Monté à la mode de l’Eurovision (chaque interprétation est précédée d’une mise en situation géographique), ce concert permet aussi de découvrir des mélodies hindoues, ou encore thaïlandaises, avec un épatant chœur traditionnel formé de 33 chanteurs. Sawsan Al-Bahiti, soprano saoudienne, interprète avec sensibilité, et dans une parfaite (car maternelle) maîtrise de la langue arabe, une mélodie traditionnelle du Moyen-Orient servie par une voix au timbre agréablement ondulé, quand Lyubov Petrova, de sa voix de soprano émise avec aisance et souplesse dans les variations de nuances, invite à une plongée dans le folklore russe. D’autres chants russes sont d’ailleurs interprétés, ici par la jeune mezzo russe Victoria Karkacheva, avec sa voix agréablement timbrée, aux chaudes et ondoyantes intonations, là par le baryton Nikolai Zemlyanskikh, à la voix déjà bien affirmée et projetée avec assurance.

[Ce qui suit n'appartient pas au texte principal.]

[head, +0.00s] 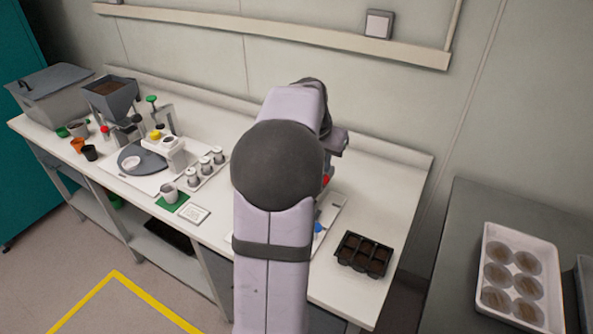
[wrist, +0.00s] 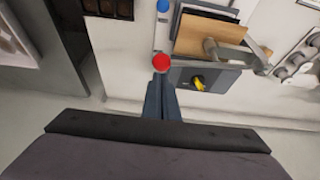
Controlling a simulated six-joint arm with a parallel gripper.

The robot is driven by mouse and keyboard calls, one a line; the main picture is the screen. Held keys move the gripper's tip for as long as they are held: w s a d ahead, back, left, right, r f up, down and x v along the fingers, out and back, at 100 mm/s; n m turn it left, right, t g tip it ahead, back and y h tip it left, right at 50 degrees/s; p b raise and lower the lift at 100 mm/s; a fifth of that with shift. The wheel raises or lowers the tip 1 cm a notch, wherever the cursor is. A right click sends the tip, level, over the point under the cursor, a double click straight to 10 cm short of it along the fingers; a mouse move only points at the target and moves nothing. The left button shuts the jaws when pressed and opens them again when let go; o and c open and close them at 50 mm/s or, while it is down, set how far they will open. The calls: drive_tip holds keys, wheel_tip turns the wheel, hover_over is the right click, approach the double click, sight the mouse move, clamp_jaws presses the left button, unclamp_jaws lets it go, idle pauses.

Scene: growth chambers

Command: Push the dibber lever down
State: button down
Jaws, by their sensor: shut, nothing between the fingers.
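My gripper (wrist: 162,82) is shut and empty, pointing at the bench in the wrist view. A round red knob (wrist: 161,62) appears right at its fingertips; I cannot tell whether they touch. The knob looks like a lever handle, but its shaft is hidden. Beside it is a bench device with a wooden plate (wrist: 208,36), a grey metal bar (wrist: 238,50) and a grey box with a yellow switch (wrist: 198,83). In the head view my arm covers most of this device; a bit of the red knob (head: 326,181) shows at the arm's right edge. The fingertips are hidden there.
A blue knob (wrist: 162,6) stands near the device. A black cell tray (head: 365,255) with dark soil lies at the bench's right end. Left of my arm are white jars (head: 205,165), a soil hopper (head: 110,95) and cups. A white tray of round dishes (head: 515,275) is on the right-hand table.

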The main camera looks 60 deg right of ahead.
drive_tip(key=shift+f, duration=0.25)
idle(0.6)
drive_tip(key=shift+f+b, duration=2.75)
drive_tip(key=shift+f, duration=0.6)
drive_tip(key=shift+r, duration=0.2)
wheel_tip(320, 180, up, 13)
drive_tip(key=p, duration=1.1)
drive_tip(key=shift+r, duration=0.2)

Un voyage lyrique en première classe
Le répertoire espagnol est aussi à l’honneur, avec notamment un extrait de la zarzuela en trois actes de Pablo Sorozabal, La Tabernera del puerto, dont l’air “No puede ser” est ici servi par le ténor mexicain Leonardo Sanchez, impeccable de conviction et de générosité dans l’émission d’une voix richement timbrée. El barberillo de Lavapiés est une autre grande zarzuela figurant au programme, dont la “Cancion de Paloma” est chantée ici avec tout le charme et la fraîcheur vocale de la mezzo colombienne Paola Andrea Leguizamon. Le public se promène aussi en Amérique, avec un extrait de l'opéra contemporain en un acte Three december du compositeur Jake Heggie, dont l’extrait « Daybreak » donne ici l’occasion à la soprano américaine Denyce Graves de mettre en exergue une voix charmante et sonore laissant poindre un attrait certain pour la pratique du ‘‘groove’’. Il y a enfin ce chant irlandais, défendu par la soprano Celine Byrne qui, comme portée par une sensibilité patriotique, use d’un instrument vocal aux confins du lyrique et de la variété, avec un timbre coloré et une voix également sonore sur toute la ligne.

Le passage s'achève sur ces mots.